• **Directions**
Tally the lines that include "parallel". Output the number only.
— BEGIN —
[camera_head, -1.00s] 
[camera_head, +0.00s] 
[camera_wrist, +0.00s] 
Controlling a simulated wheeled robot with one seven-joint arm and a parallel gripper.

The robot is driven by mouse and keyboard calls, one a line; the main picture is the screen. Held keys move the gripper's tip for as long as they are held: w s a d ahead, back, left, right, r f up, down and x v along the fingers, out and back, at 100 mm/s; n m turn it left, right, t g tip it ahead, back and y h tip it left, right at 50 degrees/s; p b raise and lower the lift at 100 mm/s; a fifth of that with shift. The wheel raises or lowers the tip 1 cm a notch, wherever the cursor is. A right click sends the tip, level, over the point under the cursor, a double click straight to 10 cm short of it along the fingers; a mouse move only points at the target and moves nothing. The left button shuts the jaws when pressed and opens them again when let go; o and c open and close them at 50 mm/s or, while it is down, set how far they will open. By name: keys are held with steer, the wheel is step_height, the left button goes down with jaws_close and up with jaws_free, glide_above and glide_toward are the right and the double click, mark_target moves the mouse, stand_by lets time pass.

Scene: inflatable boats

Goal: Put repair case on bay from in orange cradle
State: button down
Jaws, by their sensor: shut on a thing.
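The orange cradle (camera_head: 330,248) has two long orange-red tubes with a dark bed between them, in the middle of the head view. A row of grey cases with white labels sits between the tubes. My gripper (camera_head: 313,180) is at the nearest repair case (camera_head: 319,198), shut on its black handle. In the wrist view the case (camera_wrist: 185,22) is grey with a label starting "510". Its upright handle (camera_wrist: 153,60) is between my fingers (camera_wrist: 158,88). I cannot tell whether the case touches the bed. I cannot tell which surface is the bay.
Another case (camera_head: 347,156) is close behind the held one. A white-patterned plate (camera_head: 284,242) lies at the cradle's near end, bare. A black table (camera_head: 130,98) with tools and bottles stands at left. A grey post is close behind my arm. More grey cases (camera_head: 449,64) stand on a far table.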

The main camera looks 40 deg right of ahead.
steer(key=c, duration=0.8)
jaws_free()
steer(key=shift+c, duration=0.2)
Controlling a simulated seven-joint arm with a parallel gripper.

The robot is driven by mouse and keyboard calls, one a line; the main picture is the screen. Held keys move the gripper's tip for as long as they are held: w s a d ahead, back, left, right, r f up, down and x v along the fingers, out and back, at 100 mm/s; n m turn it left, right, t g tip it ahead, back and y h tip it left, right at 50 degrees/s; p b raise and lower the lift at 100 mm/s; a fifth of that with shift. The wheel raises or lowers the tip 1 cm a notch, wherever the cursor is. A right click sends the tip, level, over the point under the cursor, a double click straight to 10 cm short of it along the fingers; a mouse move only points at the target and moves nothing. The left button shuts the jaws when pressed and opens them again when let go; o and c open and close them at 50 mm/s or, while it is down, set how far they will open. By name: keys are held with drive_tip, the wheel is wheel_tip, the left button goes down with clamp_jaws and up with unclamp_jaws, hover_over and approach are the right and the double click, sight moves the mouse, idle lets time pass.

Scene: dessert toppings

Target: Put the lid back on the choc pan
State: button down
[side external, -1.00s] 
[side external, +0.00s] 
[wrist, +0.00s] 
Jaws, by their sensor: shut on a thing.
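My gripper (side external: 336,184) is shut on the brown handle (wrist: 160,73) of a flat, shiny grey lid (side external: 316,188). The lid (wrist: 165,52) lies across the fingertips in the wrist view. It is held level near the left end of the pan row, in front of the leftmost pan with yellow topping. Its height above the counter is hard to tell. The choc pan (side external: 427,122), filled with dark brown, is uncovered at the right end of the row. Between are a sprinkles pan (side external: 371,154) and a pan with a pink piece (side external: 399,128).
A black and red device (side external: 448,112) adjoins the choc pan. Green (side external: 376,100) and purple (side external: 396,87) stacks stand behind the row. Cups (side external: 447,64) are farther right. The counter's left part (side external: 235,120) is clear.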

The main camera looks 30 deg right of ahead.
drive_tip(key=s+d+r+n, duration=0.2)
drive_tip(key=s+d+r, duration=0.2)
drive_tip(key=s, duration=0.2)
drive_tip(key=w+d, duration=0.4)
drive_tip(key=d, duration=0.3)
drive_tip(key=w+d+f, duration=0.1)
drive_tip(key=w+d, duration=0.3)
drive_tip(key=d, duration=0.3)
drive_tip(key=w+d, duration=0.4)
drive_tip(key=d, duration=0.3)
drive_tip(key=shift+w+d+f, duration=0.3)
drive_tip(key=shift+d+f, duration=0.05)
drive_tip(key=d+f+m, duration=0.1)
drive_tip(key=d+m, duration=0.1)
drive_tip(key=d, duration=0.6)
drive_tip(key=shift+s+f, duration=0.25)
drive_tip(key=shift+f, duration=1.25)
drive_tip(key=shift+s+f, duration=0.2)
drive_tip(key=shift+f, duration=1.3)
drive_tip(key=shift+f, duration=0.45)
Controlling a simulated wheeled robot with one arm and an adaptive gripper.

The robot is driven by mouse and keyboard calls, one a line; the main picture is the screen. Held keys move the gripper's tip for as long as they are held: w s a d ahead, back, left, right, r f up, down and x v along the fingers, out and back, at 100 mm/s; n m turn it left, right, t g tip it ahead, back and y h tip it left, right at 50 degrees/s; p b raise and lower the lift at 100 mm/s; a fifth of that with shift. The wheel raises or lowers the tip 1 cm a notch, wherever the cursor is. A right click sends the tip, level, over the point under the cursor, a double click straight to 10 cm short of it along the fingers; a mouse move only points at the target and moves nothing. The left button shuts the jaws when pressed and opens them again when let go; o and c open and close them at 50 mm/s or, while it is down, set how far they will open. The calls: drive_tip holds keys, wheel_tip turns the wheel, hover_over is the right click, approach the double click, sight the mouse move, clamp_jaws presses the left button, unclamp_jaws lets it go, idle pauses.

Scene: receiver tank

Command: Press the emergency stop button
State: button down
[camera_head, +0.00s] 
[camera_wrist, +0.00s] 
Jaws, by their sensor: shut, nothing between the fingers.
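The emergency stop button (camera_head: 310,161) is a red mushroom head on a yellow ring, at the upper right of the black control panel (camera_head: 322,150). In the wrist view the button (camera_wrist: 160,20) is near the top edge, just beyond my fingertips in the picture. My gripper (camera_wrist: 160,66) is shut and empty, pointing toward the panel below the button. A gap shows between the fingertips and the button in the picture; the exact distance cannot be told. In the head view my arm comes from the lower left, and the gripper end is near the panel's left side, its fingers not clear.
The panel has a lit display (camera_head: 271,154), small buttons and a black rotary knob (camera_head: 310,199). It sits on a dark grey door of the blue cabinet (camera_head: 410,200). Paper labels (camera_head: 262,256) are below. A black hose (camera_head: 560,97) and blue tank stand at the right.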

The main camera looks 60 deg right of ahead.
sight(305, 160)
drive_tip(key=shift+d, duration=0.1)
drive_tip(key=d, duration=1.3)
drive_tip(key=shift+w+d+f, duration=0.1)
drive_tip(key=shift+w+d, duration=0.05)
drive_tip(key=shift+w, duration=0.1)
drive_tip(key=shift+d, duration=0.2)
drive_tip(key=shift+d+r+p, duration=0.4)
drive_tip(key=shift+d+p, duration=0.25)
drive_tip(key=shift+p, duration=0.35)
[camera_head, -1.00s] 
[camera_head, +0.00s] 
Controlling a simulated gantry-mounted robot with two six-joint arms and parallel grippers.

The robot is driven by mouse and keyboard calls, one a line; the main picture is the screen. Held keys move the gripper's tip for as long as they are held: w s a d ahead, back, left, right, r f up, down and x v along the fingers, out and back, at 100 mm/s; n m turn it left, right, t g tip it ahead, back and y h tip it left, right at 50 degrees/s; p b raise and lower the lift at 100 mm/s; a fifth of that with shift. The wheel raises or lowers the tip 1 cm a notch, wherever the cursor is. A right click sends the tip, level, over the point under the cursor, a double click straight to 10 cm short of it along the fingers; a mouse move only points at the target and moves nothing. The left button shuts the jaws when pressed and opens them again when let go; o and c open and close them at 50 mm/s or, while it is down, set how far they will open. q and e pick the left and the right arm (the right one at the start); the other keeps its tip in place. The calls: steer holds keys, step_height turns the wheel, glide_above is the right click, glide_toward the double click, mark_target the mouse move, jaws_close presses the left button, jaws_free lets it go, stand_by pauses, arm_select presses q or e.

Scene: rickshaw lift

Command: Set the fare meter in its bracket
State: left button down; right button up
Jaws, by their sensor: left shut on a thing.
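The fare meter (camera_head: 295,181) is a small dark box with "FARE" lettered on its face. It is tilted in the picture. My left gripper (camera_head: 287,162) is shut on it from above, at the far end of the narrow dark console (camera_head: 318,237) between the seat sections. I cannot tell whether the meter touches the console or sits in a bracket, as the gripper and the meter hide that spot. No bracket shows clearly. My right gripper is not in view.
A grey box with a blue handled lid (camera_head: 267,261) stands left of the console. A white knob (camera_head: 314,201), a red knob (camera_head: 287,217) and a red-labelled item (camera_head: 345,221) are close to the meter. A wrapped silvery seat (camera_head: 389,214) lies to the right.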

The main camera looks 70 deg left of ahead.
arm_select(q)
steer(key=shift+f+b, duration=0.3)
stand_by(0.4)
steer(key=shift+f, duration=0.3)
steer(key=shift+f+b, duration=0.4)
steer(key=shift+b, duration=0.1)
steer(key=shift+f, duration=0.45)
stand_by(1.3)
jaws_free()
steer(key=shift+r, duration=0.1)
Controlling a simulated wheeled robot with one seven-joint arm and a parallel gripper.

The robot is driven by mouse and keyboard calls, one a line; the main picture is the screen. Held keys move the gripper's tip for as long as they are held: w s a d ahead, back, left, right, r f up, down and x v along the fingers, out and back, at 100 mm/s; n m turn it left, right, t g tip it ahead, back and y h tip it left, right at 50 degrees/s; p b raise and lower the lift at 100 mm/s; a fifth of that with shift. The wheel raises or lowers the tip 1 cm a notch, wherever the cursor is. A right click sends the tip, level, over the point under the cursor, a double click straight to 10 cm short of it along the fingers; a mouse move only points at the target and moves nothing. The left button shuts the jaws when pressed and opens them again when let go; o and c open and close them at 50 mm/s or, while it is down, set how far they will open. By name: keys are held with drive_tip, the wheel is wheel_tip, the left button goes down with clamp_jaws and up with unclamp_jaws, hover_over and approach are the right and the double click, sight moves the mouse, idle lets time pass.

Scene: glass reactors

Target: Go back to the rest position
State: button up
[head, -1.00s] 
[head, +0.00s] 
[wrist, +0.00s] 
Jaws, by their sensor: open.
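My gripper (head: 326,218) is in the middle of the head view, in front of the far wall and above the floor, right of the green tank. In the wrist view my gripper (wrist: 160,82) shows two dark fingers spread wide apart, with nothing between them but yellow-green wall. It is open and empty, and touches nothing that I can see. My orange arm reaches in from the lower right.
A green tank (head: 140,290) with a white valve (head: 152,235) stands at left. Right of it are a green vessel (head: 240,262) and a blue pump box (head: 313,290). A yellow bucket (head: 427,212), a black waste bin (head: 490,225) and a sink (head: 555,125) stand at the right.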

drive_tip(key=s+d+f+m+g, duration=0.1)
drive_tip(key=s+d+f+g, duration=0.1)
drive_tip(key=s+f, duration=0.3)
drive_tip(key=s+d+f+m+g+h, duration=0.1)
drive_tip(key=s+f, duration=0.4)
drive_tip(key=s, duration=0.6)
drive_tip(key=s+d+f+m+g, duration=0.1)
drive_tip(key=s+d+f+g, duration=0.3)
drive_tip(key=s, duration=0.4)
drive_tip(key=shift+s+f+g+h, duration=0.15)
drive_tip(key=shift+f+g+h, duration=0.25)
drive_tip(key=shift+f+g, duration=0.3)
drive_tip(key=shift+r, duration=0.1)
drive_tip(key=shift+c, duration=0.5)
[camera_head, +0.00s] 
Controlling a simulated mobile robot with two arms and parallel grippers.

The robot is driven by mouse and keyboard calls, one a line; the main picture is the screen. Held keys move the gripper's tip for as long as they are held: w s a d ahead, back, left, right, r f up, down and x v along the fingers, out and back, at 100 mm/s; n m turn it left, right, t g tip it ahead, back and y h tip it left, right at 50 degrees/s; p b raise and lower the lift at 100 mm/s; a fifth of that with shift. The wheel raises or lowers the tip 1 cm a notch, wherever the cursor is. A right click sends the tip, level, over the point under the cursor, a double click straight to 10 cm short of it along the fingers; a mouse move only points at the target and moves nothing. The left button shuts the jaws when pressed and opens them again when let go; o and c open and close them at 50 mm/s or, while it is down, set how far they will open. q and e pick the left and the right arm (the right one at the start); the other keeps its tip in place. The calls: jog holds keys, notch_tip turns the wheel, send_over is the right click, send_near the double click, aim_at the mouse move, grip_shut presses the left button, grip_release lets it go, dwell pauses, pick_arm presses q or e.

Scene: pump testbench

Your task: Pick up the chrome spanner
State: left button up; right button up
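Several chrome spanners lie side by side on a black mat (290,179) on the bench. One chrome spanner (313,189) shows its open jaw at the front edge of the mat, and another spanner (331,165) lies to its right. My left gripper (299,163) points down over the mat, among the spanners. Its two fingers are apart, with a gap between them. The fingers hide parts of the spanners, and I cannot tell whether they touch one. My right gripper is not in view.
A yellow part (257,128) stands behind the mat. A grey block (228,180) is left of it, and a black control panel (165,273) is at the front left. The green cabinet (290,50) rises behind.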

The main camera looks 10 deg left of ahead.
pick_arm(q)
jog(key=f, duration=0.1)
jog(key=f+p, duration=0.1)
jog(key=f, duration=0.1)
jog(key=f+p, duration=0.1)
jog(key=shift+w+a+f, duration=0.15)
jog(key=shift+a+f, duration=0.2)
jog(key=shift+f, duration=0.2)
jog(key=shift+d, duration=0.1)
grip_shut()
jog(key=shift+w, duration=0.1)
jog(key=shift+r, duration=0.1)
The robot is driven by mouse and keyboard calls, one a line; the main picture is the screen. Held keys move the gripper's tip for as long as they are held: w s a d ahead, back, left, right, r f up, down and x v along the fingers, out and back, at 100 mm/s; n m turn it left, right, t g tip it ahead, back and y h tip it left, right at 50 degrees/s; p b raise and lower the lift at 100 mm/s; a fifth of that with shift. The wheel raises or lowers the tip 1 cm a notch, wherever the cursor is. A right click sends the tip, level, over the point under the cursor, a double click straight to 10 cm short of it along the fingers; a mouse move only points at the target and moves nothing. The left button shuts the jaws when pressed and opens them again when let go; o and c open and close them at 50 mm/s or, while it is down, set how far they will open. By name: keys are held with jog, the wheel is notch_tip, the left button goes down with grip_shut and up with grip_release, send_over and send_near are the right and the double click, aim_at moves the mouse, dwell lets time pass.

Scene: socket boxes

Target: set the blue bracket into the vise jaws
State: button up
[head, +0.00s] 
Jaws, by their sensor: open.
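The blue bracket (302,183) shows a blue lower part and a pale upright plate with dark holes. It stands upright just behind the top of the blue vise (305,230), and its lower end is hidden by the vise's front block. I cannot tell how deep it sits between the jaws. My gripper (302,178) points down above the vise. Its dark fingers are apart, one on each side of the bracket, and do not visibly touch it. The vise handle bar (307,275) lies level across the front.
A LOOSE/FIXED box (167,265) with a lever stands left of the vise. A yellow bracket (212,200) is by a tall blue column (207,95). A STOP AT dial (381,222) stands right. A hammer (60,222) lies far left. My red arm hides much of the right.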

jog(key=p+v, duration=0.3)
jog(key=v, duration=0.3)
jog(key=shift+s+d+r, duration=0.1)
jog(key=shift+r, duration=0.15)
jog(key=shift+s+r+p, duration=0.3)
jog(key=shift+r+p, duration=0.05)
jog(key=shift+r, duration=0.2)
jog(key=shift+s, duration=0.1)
— END —
• **Problem solution**
5